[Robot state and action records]
+ + + + + + +
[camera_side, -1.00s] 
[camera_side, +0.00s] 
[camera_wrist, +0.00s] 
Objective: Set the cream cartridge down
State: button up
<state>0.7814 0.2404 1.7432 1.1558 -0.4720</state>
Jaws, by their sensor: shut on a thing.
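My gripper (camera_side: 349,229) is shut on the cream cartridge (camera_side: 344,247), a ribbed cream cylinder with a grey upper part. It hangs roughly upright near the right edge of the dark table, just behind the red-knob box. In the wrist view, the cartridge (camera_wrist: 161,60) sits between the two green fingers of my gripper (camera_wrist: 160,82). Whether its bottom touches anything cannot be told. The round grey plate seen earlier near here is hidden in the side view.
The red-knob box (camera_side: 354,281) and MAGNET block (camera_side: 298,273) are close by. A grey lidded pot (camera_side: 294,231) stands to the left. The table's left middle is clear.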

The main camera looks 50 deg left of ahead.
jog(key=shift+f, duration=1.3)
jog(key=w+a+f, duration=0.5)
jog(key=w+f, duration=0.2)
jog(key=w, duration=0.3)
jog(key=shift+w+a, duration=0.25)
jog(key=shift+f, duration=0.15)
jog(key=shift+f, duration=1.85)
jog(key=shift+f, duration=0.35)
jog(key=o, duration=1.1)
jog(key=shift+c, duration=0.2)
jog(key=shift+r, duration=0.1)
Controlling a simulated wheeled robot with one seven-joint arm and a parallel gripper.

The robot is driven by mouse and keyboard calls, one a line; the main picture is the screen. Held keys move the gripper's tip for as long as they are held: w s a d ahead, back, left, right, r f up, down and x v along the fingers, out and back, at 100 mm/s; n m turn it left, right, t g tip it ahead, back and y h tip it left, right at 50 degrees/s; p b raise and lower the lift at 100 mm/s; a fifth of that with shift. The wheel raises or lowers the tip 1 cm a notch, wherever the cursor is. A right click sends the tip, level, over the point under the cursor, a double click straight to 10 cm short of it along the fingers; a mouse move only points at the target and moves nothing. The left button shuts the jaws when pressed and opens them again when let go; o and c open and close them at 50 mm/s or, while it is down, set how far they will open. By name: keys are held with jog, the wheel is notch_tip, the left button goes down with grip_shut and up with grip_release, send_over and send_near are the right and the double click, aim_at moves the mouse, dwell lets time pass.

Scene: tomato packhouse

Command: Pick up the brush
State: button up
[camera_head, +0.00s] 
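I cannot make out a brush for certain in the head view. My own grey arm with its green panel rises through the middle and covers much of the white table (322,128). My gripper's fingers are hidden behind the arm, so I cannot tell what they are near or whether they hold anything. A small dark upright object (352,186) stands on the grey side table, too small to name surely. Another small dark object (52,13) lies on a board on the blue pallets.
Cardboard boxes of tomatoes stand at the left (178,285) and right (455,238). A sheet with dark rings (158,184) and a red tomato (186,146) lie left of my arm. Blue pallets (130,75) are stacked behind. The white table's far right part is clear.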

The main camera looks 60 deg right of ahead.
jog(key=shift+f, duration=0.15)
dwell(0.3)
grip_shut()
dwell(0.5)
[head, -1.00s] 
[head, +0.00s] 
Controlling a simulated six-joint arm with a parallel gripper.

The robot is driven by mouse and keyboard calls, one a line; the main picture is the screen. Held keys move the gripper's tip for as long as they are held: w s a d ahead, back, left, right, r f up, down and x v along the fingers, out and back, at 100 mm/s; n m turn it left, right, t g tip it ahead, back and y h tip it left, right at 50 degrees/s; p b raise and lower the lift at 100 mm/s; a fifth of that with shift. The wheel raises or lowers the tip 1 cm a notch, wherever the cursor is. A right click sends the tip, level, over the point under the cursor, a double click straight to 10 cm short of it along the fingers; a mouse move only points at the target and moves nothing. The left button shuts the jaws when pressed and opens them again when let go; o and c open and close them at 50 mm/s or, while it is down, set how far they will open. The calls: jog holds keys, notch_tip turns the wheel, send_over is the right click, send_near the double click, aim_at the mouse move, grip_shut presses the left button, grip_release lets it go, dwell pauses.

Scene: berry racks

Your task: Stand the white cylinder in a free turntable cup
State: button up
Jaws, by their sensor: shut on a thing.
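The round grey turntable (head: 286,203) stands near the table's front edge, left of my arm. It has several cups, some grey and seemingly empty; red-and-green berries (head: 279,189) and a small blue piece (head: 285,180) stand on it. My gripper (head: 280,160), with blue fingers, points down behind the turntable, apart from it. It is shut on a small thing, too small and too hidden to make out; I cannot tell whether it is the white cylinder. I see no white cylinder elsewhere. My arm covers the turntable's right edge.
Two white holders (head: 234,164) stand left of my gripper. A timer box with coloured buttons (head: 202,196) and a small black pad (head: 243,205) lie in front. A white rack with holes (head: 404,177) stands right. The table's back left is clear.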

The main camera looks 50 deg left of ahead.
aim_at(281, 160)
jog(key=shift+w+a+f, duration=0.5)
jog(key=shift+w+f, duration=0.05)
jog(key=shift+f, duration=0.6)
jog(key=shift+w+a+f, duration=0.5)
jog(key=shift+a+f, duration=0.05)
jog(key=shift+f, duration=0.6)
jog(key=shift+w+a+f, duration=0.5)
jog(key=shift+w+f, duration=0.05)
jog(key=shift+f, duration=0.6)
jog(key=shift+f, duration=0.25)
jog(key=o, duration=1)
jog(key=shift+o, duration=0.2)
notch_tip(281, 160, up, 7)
+ + + + + + +
• Written task
In the listing above, find the line containing "[head, -1.00s]" and the line containing "Controlling a simulated six-joint". Output them and every line between, exactly, and nothing else.

• Exercise response
[head, -1.00s] 
[head, +0.00s] 
Controlling a simulated six-joint arm with a parallel gripper.

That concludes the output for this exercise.